To what extent have your experiences as a lawyer shaped your debut novel and its characters?
The skill of precision in writing is valuable and something that my career in law has taught me. As an employment lawyer, I am lucky to have exposure to so many interesting people and circumstances. I believe examination of the injustices that play out in the real world is valuable as a novelist. It gives you space to ponder the world in a way that a different career may not. Discrimination, prejudice and alienation are themes in Set Me Free and I definitely drew from my legal experience in the exposition of those feelings.
You were born in Lahore before moving to the UK as a child. In what ways did your own background influence the setting of the novel?
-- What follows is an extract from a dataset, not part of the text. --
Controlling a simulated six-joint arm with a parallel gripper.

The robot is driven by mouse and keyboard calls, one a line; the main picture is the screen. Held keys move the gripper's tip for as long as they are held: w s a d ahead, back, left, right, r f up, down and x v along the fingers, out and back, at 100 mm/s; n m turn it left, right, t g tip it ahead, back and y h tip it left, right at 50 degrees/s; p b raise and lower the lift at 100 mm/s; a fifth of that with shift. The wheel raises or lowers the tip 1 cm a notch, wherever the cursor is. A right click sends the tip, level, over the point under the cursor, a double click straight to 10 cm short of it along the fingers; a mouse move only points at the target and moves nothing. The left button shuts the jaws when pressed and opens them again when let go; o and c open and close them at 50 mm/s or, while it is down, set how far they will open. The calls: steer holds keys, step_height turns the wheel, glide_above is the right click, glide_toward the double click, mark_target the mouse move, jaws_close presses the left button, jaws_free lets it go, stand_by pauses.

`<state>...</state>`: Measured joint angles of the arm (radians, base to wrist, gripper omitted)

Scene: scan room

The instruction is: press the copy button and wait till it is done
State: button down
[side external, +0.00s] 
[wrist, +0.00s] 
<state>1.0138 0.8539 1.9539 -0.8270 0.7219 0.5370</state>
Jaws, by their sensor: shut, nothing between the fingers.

I was a baby when we moved to the UK from Lahore but we did visit Lahore a couple of times as I was growing up. Those visits were mind-blowing. I have vivid memories at age six of being lifted from a train window and swung around by aunts and relative as garlands of jasmine were placed on our wrists and neck. It was such a lively, colourful and beautiful place and many of the scenes of Mani and Nu in Lahore were variations of those memories.
Do you have plans for a second book? And will you continue to address the same topics in future literary endeavours?
I have already started my second novel, which has a similar flavour to Set Me Free but is based on very different, though equally shocking themes. It explores the tendency in many countries to prefer a baby boy over a baby girl and the extent people will go to for this, including the murder and abandonment of a baby because it is a girl.